## [Task prompt]
Every line in the listing below from the one with "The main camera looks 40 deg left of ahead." through the one with "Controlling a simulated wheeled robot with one" is to be reproduced exactly, both ends included; leave out the rest.

Collected data entries:
▽

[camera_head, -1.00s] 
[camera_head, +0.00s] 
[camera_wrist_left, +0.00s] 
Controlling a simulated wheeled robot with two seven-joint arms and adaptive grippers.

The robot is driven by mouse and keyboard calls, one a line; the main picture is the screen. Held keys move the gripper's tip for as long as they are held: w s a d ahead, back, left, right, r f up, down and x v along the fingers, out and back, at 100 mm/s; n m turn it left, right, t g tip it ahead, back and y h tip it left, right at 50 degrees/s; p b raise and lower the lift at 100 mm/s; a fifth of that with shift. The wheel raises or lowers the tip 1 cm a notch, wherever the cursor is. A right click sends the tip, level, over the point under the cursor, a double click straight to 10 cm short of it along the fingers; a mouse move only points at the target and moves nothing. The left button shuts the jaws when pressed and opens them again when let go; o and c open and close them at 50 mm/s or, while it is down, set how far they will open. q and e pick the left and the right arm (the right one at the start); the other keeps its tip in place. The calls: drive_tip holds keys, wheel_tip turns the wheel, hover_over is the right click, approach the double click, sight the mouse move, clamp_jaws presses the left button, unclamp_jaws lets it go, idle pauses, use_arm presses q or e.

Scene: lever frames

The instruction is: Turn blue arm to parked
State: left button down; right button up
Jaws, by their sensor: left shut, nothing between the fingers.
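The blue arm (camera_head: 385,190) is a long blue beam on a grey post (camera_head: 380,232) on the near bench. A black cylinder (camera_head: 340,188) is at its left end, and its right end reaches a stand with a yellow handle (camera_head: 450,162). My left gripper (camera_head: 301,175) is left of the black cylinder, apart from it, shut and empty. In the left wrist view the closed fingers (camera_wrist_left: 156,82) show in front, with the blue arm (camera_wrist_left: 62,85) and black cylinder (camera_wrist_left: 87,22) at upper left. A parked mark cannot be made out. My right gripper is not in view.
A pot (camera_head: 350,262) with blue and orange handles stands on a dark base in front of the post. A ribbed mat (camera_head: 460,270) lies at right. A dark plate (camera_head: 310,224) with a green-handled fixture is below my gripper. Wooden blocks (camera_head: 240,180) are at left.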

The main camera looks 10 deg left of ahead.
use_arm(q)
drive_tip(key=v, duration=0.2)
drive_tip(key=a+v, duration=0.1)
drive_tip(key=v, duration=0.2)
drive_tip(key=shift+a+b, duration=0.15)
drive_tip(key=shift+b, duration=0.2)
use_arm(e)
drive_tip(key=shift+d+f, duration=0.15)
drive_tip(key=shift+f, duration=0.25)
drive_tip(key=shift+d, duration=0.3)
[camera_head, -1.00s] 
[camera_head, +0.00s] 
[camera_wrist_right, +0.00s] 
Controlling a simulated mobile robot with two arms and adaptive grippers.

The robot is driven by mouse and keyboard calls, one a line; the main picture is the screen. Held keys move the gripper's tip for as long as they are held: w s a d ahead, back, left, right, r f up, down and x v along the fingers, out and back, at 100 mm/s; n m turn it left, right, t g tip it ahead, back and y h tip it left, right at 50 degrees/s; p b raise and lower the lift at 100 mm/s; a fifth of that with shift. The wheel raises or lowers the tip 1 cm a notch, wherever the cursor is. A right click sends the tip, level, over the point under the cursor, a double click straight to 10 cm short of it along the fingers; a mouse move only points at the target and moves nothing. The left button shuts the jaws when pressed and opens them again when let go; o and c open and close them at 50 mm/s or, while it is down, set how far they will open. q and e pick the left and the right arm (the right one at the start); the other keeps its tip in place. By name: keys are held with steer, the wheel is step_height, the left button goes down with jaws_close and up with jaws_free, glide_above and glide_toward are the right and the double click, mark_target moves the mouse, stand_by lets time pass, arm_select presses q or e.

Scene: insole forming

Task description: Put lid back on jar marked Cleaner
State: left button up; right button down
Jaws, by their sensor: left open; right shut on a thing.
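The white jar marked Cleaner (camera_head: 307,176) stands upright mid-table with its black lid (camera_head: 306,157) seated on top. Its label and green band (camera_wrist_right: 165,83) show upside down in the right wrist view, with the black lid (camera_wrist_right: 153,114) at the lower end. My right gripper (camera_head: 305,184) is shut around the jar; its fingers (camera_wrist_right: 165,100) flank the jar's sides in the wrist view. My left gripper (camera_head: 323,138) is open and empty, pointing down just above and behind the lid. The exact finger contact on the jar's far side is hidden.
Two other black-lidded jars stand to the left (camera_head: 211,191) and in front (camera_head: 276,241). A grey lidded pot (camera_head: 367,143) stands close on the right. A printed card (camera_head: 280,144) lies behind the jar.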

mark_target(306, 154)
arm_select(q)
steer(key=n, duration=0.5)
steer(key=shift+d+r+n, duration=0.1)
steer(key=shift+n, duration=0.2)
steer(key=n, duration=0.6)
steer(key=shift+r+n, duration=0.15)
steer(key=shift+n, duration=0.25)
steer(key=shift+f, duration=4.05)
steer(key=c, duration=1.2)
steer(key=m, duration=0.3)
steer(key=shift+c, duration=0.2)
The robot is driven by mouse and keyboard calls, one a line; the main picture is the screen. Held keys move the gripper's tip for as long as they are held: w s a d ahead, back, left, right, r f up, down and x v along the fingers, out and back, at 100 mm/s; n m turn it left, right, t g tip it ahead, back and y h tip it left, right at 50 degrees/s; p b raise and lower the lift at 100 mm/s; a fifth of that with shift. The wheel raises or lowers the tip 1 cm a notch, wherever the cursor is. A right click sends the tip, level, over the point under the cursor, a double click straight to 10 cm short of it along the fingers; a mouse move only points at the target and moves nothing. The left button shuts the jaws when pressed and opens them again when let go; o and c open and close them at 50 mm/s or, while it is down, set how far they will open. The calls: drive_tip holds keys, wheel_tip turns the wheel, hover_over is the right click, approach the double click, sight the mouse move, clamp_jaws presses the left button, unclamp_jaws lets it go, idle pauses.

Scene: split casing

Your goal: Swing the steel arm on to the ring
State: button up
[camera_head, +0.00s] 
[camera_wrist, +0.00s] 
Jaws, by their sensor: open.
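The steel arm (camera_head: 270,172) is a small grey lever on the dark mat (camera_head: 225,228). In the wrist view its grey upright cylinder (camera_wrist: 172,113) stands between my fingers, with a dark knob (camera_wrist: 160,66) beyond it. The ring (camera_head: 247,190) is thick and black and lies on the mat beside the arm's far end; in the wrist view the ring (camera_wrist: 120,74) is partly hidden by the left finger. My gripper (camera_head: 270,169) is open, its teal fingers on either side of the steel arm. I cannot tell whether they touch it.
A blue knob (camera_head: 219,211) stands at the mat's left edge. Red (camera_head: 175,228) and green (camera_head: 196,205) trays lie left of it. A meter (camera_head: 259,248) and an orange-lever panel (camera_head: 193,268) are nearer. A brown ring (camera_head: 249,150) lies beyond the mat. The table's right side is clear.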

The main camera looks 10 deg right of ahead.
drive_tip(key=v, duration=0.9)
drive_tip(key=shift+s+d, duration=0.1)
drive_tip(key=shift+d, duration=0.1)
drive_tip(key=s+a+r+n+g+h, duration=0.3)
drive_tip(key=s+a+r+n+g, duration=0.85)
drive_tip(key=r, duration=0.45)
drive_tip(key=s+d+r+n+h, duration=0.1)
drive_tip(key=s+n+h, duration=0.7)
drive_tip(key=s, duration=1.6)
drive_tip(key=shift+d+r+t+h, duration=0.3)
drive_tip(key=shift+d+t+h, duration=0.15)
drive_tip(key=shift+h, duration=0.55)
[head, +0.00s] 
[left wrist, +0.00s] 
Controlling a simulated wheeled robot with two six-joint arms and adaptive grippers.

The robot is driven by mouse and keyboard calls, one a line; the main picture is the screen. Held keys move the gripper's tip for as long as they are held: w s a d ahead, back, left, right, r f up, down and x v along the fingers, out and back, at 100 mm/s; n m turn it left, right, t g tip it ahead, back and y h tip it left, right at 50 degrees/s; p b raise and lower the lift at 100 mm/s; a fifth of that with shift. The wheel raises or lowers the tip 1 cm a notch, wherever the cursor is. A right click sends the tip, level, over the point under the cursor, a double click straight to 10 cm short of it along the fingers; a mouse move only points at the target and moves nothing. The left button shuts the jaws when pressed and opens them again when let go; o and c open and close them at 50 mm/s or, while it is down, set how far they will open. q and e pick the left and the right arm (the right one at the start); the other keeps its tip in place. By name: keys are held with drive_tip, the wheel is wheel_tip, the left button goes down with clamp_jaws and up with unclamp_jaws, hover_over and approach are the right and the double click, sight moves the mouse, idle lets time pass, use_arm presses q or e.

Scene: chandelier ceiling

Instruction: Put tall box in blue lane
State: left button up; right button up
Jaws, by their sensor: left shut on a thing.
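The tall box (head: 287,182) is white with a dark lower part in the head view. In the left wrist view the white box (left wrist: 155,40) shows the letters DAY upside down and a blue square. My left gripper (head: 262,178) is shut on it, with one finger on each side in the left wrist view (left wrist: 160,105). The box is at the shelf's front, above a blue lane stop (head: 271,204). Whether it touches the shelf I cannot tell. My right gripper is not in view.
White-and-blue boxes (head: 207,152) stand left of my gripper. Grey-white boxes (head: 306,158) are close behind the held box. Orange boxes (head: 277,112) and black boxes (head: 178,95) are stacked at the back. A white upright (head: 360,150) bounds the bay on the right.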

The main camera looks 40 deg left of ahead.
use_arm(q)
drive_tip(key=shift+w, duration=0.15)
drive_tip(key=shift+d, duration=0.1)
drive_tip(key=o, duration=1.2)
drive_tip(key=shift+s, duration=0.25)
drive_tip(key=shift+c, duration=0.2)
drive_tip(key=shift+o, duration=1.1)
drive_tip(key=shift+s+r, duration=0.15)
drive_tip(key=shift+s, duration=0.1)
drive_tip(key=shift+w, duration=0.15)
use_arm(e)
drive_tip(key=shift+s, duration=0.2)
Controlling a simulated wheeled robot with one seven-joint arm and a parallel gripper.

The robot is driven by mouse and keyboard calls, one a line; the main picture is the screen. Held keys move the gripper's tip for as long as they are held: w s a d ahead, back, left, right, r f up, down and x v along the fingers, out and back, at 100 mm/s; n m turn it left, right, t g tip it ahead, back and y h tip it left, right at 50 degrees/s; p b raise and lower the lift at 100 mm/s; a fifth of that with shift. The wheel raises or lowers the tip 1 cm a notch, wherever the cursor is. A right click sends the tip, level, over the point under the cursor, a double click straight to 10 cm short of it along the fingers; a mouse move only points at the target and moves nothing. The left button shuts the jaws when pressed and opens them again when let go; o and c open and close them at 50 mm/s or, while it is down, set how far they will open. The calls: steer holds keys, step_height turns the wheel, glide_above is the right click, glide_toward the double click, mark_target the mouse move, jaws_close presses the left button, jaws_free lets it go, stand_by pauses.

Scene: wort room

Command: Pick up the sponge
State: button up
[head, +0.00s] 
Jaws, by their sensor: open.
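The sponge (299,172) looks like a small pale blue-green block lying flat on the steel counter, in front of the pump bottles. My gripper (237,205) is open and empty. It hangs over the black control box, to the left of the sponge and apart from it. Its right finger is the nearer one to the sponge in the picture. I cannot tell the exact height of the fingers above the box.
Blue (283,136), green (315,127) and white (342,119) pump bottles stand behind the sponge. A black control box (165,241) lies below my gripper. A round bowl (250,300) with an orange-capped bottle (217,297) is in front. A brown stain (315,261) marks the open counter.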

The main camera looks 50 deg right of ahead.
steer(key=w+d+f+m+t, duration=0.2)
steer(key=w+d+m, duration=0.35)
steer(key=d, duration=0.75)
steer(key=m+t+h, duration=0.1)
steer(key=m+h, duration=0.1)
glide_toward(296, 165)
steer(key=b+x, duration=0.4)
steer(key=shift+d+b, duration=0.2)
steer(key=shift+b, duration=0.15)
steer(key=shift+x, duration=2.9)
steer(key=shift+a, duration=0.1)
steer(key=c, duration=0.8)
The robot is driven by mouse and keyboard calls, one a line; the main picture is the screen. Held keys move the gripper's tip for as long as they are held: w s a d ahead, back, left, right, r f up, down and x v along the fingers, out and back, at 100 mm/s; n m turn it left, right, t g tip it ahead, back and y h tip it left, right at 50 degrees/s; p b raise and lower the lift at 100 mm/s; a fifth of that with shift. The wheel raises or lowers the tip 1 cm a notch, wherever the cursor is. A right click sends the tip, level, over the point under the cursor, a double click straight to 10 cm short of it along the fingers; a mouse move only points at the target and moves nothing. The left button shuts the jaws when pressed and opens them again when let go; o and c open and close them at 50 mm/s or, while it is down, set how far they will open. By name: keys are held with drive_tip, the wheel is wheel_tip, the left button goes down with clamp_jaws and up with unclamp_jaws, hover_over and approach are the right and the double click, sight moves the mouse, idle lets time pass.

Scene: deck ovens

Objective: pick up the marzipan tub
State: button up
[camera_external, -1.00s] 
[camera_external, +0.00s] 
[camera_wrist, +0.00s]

△

## [Right answer]
The main camera looks 40 deg left of ahead.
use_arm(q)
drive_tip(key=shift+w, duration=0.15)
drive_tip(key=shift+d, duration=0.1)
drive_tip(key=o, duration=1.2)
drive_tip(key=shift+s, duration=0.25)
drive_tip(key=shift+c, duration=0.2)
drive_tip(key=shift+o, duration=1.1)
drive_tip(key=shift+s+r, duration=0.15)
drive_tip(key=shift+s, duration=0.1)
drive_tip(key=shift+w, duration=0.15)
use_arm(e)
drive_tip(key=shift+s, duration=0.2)
Controlling a simulated wheeled robot with one seven-joint arm and a parallel gripper.

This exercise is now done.